# Problem
Your task is to print all of the material verbatim.

-----

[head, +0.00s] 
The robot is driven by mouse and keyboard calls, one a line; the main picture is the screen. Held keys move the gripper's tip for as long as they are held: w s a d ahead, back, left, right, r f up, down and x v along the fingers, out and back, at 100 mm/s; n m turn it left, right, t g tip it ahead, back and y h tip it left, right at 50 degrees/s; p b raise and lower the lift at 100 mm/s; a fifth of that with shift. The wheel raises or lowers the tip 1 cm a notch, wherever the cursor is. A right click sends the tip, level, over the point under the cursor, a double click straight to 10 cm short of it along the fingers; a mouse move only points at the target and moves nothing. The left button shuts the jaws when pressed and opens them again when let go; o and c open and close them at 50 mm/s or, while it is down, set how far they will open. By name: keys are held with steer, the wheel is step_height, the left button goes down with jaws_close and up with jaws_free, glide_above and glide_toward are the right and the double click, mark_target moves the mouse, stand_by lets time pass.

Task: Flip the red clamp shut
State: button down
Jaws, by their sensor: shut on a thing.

-----

# Result for this task
[head, +0.00s] 
The robot is driven by mouse and keyboard calls, one a line; the main picture is the screen. Held keys move the gripper's tip for as long as they are held: w s a d ahead, back, left, right, r f up, down and x v along the fingers, out and back, at 100 mm/s; n m turn it left, right, t g tip it ahead, back and y h tip it left, right at 50 degrees/s; p b raise and lower the lift at 100 mm/s; a fifth of that with shift. The wheel raises or lowers the tip 1 cm a notch, wherever the cursor is. A right click sends the tip, level, over the point under the cursor, a double click straight to 10 cm short of it along the fingers; a mouse move only points at the target and moves nothing. The left button shuts the jaws when pressed and opens them again when let go; o and c open and close them at 50 mm/s or, while it is down, set how far they will open. By name: keys are held with steer, the wheel is step_height, the left button goes down with jaws_close and up with jaws_free, glide_above and glide_toward are the right and the double click, mark_target moves the mouse, stand_by lets time pass.

Task: Flip the red clamp shut
State: button down
Jaws, by their sensor: shut on a thing.

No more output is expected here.